March 23, 5:00 PM (PT)
By The Salmon
Note: for this review, critics were instructed by Edhat not to
mention or hint at the name of the restaurant.
I remember being a waiter. The horror that is any commercial kitchen, be it the Four Seasons or a neighborhood Italian eatery. The later was were I spent most of my days. Starched white shirt working on its third straight night without a laundering. Two crumpled cigarettes in the back pocket for when there was a lull in the crowd. Employing the “Three Second Rule” when a veal cutlet slid off the plate and onto the peeling linoleum…
Still, it was a magical time. Jenny Craig came in one night with her entourage and we all waited hesitantly to see if she would order the sauce on the side. She didn’t. In fact, she got piss drunk on Dewar’s and picked a fight with one of the regulars. I’ll never forget that one. The old man she accosted was so scandalized he stormed out leaving no tip and calling her a word that only the Scottish seem to get away with.
I mention all of this because after my lunch companion, known locally as The Manta, and I checked out the seized car auction at Mel Clayton Ford, we crossed the alley to our assigned lunch destination, which shall remain nameless for security purposes and some sort of tax evasion concerns expressed by the Edhat higher ups.
They have no waiters at this restaurant, you see. There are employees, many of whom seem to be on sabbatical from a working kibbutz or still dealing with the breakup of Phish. Dreadlocked, or at least heavily-matted hair is a hiring requirement, as is a hatred of all things corporate, commercial, processed, maimed, caged, bludgeoned, hydrogenated, saturated or otherwise touched by the hand of man in any way. Except, of course, for the beer. Apparently the local Anheiser-Busch rep is a vegan or hard-up for accounts. For excitement, we decided to try the beer that comes “all the way from Mexico” just to adjust our stomachs, and attitudes, to the wonders of natural food.
To help round out the bill and the conversation, we brought our old friend The Rooster along.
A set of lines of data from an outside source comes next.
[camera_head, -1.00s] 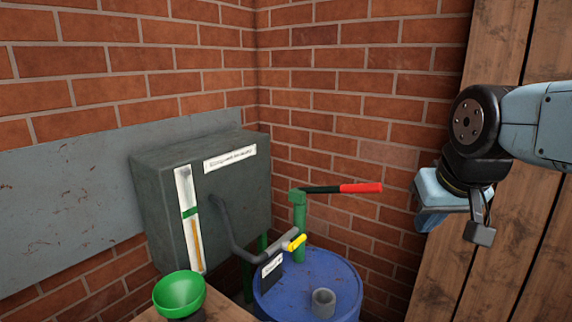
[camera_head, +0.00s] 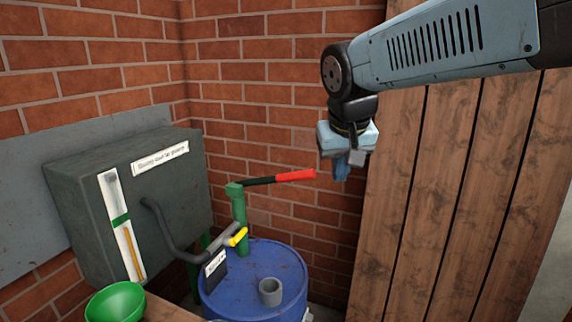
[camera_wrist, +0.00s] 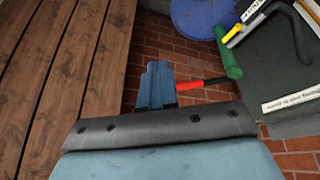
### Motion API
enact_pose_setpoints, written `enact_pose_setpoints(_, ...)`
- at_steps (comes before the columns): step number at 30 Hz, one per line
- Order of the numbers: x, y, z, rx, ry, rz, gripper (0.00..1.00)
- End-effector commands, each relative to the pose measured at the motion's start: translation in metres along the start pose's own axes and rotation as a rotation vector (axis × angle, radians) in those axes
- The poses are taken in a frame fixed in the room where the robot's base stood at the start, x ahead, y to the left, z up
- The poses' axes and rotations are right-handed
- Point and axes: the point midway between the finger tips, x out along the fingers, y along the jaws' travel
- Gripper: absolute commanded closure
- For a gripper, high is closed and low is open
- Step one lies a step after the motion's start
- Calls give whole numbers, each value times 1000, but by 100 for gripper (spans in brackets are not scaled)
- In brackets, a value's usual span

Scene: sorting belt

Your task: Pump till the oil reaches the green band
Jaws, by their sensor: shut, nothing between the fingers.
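The pump stands as a green post (camera_head: 240,218) on a blue drum (camera_head: 240,285). Its black lever with a red grip (camera_head: 296,176) points right, tilted slightly up. The grip also shows in the wrist view (camera_wrist: 190,86). The gauge (camera_head: 112,190) is a white strip on the grey tank (camera_head: 80,190), with a green band (camera_head: 120,221) across it. An amber oil column (camera_head: 128,250) stands in it, its top just below the band. My gripper (camera_head: 341,172) is shut and empty, pointing down to the right of the red grip, apart from it in the head view.
A dark hose (camera_head: 165,235) runs from the tank to a yellow lever (camera_head: 237,237) by the pump. A green funnel (camera_head: 115,302) stands at front left. A grey pipe stub (camera_head: 270,291) rises from the drum. A plank wall (camera_head: 420,200) is on the right, brick behind.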

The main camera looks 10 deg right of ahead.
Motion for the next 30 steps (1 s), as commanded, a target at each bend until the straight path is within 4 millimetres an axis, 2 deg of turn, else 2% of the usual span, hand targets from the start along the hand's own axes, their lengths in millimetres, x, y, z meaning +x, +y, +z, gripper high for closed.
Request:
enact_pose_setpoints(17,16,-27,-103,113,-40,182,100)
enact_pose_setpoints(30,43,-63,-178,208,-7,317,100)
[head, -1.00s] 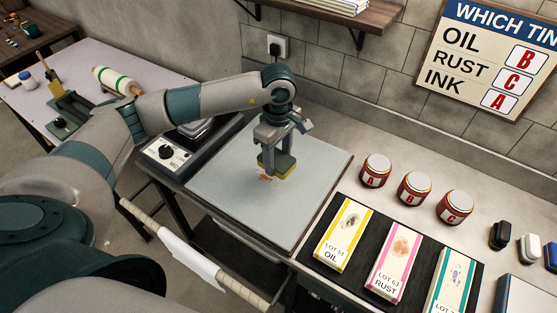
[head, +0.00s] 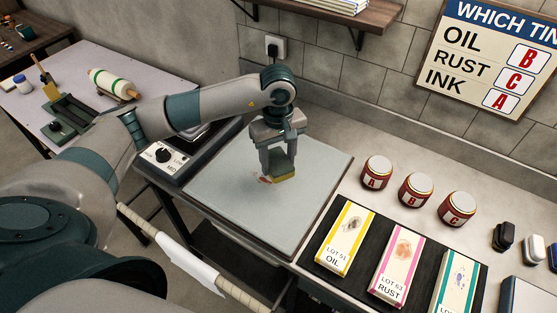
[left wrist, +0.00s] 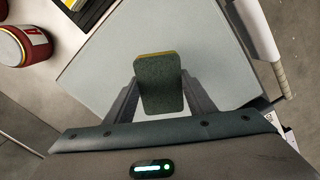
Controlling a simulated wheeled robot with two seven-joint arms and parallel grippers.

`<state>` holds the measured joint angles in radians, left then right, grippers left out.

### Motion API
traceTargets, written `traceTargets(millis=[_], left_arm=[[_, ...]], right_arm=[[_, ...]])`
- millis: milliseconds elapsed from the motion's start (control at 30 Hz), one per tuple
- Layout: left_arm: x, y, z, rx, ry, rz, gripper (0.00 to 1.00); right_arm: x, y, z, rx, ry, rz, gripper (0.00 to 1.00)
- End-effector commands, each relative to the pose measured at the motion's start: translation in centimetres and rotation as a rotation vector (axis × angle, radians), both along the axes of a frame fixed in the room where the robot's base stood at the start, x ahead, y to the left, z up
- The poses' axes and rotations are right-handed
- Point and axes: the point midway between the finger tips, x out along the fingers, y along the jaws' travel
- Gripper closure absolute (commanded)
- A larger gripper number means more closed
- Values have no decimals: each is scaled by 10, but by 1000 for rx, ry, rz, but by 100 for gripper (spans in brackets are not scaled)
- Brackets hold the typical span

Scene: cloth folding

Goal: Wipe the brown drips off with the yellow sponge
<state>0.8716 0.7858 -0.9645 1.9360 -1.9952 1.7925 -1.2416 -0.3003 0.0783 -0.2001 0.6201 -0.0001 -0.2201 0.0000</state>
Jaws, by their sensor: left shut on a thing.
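The yellow sponge (head: 287,177) has a dark green scouring side on top. My left gripper (head: 279,165) is shut on it, low over the grey board (head: 225,190). Brown-red drips (head: 265,180) show on the board just left of the sponge; part may be hidden behind it. In the left wrist view the sponge (left wrist: 159,86) sits between the fingers, green side toward the camera, with a thin yellow edge at its far end. I cannot tell whether the sponge touches the board. My right gripper is not in view.
Jars A (head: 376,172), B (head: 415,189) and C (head: 456,209) stand right of the board. Labelled lot cards, such as OIL (head: 345,238) and RUST (head: 396,268), lie in front of them. A control box with a knob (head: 163,155) is at the board's left. The board's front is clear.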

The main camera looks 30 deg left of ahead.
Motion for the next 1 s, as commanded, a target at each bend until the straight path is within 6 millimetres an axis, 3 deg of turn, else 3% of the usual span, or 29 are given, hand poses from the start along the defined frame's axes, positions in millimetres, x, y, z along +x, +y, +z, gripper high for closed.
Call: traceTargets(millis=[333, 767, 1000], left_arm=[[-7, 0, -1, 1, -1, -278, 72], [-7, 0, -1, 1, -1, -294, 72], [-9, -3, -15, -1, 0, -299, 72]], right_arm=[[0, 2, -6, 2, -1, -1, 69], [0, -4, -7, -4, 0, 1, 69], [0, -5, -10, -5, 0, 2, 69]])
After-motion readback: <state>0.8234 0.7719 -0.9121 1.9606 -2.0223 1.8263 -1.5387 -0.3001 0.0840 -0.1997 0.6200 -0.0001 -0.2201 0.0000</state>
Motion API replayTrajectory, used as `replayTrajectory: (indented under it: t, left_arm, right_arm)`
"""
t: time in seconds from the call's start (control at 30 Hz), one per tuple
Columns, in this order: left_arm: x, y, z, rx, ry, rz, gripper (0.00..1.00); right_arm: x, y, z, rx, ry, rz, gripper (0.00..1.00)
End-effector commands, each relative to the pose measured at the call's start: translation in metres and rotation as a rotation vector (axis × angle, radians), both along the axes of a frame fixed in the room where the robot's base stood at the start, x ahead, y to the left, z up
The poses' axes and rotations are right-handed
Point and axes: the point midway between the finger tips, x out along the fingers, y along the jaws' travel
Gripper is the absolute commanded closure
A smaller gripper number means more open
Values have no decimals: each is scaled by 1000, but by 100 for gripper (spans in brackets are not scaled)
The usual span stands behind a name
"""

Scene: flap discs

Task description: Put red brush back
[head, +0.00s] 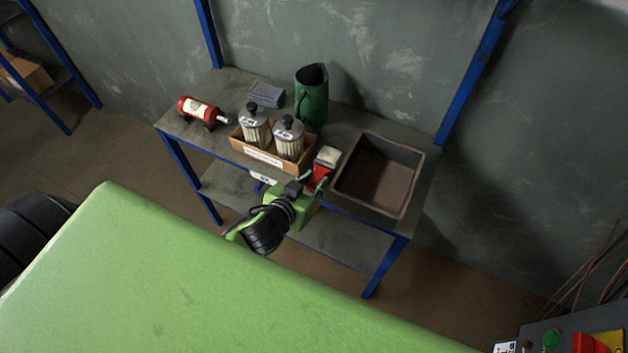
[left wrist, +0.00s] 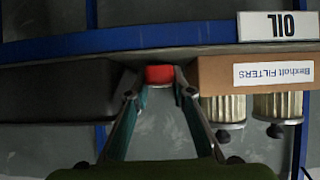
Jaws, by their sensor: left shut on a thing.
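The red brush (head: 321,174) stands at the front edge of the shelf top, between the filter box and the brown bin, with a pale block on its upper end. My left gripper (head: 313,183) reaches it from the front and is shut on it. In the left wrist view, which looks upside down, the red part of the brush (left wrist: 159,74) shows between the fingertips of my left gripper (left wrist: 158,88). The brush's lower part is partly hidden by the gripper in the head view. I cannot tell whether the brush touches the shelf. My right gripper is not in view.
A cardboard filter box (head: 262,157) with two filters stands left of the brush, close by. The brown bin (head: 416,172) is close on the right.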

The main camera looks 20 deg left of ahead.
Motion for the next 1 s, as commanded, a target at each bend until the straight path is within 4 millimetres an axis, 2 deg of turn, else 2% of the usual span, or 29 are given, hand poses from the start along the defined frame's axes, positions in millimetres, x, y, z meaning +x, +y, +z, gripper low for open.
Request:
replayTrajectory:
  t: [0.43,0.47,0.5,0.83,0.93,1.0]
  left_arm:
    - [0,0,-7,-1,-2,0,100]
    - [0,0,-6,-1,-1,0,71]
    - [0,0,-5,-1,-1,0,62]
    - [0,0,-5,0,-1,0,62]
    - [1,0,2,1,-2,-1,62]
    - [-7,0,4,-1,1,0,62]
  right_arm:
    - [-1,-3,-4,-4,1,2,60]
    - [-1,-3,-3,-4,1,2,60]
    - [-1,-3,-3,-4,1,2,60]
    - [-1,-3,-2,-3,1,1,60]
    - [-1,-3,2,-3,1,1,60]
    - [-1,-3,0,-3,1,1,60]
He’s on a sober kick for the forty days of lent, so our table was soon littered with tea bags and puddles of spilled hot water. Really hot water, I might add. At first he thought the tea was free, which even the Dude-Bro-est of employees was quick to correct. Having failed at procuring the comp tea, he sought retribution with needless requests for water.
I should take a minute to talk about the food: It was fine. You’ve all had it at the other locations. If you haven’t, then you just moved to town and may I be the first to welcome you to our sleepy seaside hamlet. Turkey burger? Bitchin’. Try it with the Bragg’s liquid sodium. Chicken enchiladas? Fine, but needs more of that weird, viscous red oil that comes out of the real Mexican restaurants. Soy? Tofu? Yeah, I guess so. You try it and tell me if it’s better or worse than the Sojourner.
One thing The Rooster brings to any meal is the ability to knock things over. Here we found a real attribute to the establishment – the plants are bolted down. Every single one of them is securely fastened. Even the ones that hang into the booth and tickle your shoulder.
I’ll be honest and say that I won’t be back, but only because the restaurant occupies one of those “cursed” locations that adorn our town. Situated smack dab between the Peninsula Car Dealerships (autos from nations bordered by water on three sides – Korea, Sweden…Michigan) and the second-run movie theater that is still showing Swimming Pool so the fifteen year-olds can see some skin. The car salesmen seemed happy about it however, and should you find yourself in the market for a Pontiac or Daewoo, then I can think of no better place to contemplate the daunting decision to lease or to buy.